FAITES COMME CHEZ VOUS

Beramal dengan ilmu dan pengalaman mulai dari rencana, organisasi, kontrol sampai evaluasi. Diharapkan dapat mencerdaskan bangsa demi negara tercinta, NKRI. Semoga bermanfaat bagi nusa dan bangsa.

Mencari Akar Korupsi

Belajar dari Kazakhstan

Menarik menyimak tulisan antropolog, Cynthia Ann Werner (2004) “Gifts, Bribe, and Development in Post Soviet Kazakhstan”, Economic Development An Anthropological Approach (Jeffrey H. Cohen & Norbett Dann Heuser, eds.) New York: Altamira Press. Dalam tulisan itu, penulis mengemukakan bahwa gejala korupsi dan sogok menyogok yang marak di Kazakhstan, suatu republik yang dahulu adalah bagian dari Uni Soviet, merupakan proses kesinambungan dari tradisi kebudayaan masyarakat yang bersangkutan.

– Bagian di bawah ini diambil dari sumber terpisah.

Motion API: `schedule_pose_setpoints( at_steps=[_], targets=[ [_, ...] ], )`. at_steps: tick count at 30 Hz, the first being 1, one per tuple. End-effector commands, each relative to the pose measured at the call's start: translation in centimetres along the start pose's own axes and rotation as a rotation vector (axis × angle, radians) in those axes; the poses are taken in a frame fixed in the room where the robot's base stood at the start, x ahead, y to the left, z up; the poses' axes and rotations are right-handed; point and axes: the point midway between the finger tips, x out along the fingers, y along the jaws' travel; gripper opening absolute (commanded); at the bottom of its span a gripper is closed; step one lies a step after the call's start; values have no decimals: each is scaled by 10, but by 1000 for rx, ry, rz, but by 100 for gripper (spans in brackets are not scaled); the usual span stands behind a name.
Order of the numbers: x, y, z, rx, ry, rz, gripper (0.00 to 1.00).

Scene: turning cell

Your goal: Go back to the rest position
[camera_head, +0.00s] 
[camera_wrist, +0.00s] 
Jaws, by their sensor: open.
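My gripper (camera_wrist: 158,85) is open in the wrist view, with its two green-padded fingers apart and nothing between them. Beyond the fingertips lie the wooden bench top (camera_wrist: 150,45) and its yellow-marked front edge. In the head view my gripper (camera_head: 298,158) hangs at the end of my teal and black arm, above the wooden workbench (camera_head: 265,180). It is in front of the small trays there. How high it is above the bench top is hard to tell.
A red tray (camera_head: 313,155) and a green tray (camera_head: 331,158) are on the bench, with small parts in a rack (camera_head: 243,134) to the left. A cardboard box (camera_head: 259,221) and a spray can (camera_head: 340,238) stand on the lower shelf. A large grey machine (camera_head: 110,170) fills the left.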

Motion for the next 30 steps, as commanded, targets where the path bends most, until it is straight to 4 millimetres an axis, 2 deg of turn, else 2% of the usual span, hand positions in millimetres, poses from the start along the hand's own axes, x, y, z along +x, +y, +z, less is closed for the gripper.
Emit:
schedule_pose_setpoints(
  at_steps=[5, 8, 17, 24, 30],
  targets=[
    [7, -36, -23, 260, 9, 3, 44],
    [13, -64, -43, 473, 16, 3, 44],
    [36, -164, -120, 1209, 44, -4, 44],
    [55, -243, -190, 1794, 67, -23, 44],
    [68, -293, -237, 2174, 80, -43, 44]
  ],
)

Memusatkan perhatian pada kasus sebuah desa di tenggara negeri itu, secara historis Dr. Werner menganalisa tiga mode kegiatan yang sarat dengan adat tukar menukar, tolong menolong, dan sambat sinambat. Pertama, suatu keluarga yang akan mengadakan upacara pernikahan anak, tidak perlu bersusah payah menyediakan segala keperluan karena kerabat dan tetangga siap untuk bergotong royong membantu penyelenggaraan tersebut sukses. Kedua, kerabat adalah perluasan keluarga, oleh karena itu memperlakukan kerabat harus sama dengan memperlakukan keluarga sendiri. Apabila seorang kerabat membutuhkan pertolongan untuk mencari pekerjaan, kerabat lain harus memikirkan cara terbaik untuk menolongnya. Ketiga, apabila seorang kerabat memperoleh rejeki lebih, ia harus membaginya dengan kerabat lain karena dirinya hanyalah bagian dari kelompok kekerabatan besar itu.

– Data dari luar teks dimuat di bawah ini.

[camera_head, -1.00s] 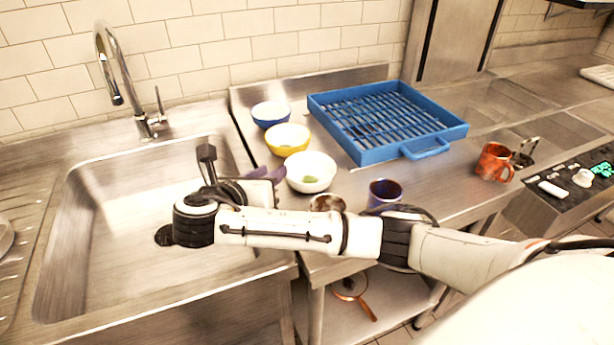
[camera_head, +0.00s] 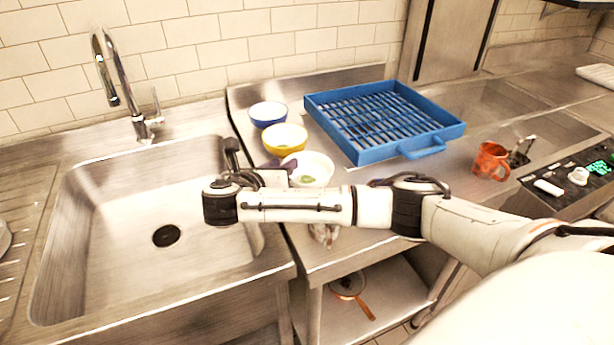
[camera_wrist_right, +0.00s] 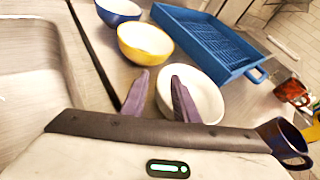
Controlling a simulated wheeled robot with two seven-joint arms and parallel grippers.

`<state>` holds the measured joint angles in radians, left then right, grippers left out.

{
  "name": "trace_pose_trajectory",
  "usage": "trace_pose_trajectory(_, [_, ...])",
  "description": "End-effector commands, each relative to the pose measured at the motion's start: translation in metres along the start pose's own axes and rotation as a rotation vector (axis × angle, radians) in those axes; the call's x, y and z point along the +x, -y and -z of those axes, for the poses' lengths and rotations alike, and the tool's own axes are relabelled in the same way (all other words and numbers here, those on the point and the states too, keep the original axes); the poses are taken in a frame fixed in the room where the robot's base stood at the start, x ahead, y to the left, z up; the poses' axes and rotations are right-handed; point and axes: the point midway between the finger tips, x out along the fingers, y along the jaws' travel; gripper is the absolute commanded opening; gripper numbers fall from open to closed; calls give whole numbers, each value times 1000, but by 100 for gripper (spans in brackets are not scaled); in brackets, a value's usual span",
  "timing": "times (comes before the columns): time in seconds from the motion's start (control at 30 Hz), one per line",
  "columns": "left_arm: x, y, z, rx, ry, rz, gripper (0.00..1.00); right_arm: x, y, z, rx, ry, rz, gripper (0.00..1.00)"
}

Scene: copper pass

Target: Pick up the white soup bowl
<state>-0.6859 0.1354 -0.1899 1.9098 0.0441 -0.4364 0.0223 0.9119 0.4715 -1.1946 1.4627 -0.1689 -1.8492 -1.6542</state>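The white soup bowl (camera_head: 314,165) stands on the steel counter just right of the sink, with something small and green inside. My right arm covers its near side in the head view. In the right wrist view the white bowl (camera_wrist_right: 205,98) lies just ahead and to the right of my right gripper (camera_wrist_right: 160,78). The gripper is open, with its two purple fingers apart. One finger overlaps the bowl's left part and the other is outside its left edge; contact cannot be told. The right gripper (camera_head: 279,165) also shows beside the bowl in the head view. My left gripper is not in view.
A yellow bowl (camera_head: 284,139) and a blue bowl (camera_head: 268,114) stand behind the white one. A blue rack (camera_head: 384,120) is to the right. An orange mug (camera_head: 490,161) stands farther right, and a dark blue mug (camera_wrist_right: 284,142) shows near the gripper. The sink (camera_head: 130,240) is empty.

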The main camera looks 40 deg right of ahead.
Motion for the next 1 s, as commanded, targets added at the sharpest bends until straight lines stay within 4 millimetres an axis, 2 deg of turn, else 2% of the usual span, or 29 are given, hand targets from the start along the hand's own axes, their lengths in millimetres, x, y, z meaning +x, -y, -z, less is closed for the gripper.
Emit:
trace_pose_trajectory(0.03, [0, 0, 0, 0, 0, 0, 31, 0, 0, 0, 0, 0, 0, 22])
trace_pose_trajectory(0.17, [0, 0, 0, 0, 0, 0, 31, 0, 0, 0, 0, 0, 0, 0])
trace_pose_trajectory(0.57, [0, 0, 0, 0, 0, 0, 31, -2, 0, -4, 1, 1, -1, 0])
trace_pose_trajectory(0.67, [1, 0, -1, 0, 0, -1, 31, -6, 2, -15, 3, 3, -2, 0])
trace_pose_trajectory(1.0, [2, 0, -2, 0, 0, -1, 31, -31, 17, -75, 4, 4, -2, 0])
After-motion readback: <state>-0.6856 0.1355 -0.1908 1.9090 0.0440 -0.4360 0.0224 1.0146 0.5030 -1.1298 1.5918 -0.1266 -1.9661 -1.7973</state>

Asas tukar menukar yang diwujudkan dalam kegiatan tolong menolong pada masyarakat di Kazakhstan itu dapat diperluas ke dalam konteks peristiwa lain seperti kematian, membangun rumah, menggarap padi di sawah, kesulitan keuangan, mencari pekerjaan, mencari penghasilan tambahan, hingga promosi jabatan di kantor. Kebudayaan setempat mengembangkan mekanisme kontrol tradisional apabila ada kerabat yang tidak menjalankan tugas sosialnya membantu sesama kerabat, atau bahkan tetangga. Dalam banyak hal, Dr. Werner mencatat, tetangga di desa itu tak lain adalah juga kerabat dekat maupun jauh. Mereka mengkritik secara terbuka anggota kerabat yang tidak membalas pertolongan meski diketahui mampu melakukannya. Kontrol yang paling ringan adalah gosip yang kurang baik beredar di desa mengenai individu yang bersangkutan. Yang juga kerap terjadi, orang tersebut “dikucilkan” untuk sementara dari pergaulan sosial padat di desa sampai yang bersangkutan dianggap sudah menyadari perbuatannya yang salah itu. Bentuk “pengucilan” yang paling ringan adalah tidak diajak ngobrol ketika dalam suatu pertemuan di desa.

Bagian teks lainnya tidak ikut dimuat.